Read the listing below and copy out every line that holds "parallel".
start Records for processing
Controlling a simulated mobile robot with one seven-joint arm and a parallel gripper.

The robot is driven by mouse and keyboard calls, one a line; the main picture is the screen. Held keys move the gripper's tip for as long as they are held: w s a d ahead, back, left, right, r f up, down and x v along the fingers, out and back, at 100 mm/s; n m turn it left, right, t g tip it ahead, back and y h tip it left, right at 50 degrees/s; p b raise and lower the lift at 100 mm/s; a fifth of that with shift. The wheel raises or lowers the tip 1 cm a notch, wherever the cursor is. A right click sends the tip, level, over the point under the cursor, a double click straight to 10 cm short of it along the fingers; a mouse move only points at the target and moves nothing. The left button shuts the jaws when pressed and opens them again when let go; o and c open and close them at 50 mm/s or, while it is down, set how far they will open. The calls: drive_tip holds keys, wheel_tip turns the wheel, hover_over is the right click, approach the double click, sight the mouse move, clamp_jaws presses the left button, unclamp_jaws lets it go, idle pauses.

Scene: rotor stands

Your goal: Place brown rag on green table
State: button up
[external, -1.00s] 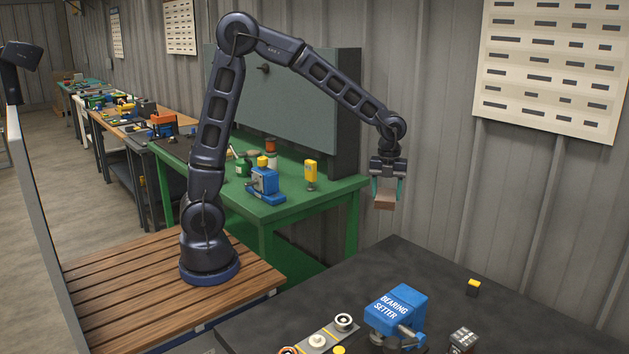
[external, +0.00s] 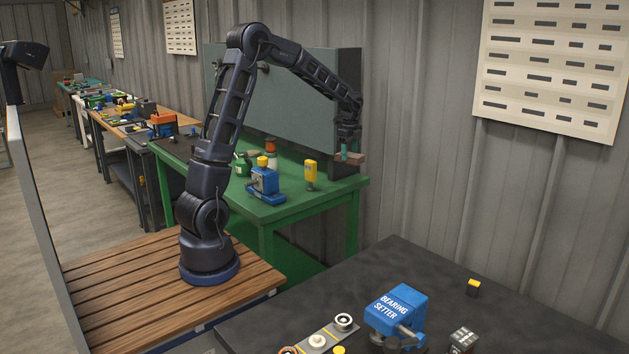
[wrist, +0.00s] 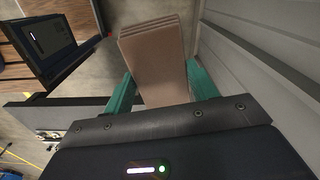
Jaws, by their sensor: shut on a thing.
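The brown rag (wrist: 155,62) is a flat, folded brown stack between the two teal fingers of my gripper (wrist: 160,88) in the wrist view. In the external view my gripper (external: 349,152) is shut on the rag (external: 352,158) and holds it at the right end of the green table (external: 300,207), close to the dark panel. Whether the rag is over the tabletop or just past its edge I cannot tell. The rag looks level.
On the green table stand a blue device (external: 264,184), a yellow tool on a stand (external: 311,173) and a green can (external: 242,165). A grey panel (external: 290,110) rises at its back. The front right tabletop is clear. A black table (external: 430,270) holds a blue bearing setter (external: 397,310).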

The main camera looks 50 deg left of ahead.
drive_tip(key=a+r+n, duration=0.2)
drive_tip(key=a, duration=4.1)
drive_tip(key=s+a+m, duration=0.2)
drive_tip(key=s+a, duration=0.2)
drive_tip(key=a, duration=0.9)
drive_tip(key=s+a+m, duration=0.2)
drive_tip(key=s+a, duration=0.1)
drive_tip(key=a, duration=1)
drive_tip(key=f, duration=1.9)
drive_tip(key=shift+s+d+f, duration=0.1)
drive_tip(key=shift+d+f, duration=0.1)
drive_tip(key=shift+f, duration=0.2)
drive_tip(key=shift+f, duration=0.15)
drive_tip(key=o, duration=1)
end Records for processing
start Records for processing
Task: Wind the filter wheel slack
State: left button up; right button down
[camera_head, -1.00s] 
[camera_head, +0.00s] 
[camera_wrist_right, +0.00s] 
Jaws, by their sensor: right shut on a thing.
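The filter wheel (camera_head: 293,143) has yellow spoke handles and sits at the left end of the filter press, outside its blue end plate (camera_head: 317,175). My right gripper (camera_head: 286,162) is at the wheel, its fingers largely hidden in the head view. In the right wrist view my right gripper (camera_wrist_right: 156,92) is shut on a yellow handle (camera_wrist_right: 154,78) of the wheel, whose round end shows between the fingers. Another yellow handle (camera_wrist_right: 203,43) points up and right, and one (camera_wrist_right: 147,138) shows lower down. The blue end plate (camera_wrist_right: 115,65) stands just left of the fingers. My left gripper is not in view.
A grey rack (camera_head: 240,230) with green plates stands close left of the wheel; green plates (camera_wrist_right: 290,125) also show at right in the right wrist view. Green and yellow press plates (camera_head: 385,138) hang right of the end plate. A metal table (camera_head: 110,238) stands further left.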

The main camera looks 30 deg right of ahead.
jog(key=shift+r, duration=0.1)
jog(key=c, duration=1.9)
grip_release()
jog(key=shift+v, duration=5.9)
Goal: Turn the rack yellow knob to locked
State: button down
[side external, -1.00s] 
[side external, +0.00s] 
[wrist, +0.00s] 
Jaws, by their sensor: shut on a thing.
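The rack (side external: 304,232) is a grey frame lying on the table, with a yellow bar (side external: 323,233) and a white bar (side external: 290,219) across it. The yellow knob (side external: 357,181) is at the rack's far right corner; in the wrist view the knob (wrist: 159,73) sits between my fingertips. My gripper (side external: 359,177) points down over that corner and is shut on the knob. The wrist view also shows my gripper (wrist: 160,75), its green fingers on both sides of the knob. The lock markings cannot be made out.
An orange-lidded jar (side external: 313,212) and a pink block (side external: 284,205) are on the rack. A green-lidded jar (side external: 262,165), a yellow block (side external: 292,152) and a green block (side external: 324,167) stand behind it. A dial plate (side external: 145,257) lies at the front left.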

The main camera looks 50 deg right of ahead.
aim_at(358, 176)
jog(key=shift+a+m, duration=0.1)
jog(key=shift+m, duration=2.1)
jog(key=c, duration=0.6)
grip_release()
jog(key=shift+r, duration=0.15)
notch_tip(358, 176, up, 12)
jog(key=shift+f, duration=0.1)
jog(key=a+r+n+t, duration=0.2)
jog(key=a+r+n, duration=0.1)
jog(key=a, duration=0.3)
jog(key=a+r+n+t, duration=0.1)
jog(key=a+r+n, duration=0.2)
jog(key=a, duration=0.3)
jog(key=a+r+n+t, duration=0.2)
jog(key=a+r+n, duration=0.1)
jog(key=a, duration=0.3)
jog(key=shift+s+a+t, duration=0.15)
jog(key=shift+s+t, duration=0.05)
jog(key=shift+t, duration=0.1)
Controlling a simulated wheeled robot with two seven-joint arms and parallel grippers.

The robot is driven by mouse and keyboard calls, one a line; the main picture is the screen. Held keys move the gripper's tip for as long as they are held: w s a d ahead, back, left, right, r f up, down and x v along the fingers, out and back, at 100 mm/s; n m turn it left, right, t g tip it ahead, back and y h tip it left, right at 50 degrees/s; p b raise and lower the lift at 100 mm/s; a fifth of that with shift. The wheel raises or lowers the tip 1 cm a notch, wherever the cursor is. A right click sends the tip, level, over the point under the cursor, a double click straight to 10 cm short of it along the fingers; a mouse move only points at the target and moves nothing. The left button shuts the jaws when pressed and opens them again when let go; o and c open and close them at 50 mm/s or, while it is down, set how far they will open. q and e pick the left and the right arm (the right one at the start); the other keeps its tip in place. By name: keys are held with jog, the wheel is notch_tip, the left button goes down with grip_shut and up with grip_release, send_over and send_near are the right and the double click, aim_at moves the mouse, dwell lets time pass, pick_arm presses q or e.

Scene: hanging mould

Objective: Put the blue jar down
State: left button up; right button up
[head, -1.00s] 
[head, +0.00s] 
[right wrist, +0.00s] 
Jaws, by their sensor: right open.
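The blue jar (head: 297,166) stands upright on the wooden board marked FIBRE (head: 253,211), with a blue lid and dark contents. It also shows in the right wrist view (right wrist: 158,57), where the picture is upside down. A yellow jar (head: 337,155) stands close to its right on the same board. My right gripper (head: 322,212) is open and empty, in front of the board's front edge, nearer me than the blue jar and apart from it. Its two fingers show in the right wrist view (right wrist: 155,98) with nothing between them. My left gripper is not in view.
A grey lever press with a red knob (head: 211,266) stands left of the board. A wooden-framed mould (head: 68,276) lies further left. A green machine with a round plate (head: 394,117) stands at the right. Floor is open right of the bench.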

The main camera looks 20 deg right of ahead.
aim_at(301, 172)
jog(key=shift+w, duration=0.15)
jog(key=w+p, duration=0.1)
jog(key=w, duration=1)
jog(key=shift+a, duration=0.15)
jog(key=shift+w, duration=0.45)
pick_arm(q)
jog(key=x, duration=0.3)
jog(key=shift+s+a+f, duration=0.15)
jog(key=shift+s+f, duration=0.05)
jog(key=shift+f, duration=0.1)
end Records for processing
» **Response below**
Controlling a simulated mobile robot with one seven-joint arm and a parallel gripper.
Controlling a simulated wheeled robot with two seven-joint arms and parallel grippers.

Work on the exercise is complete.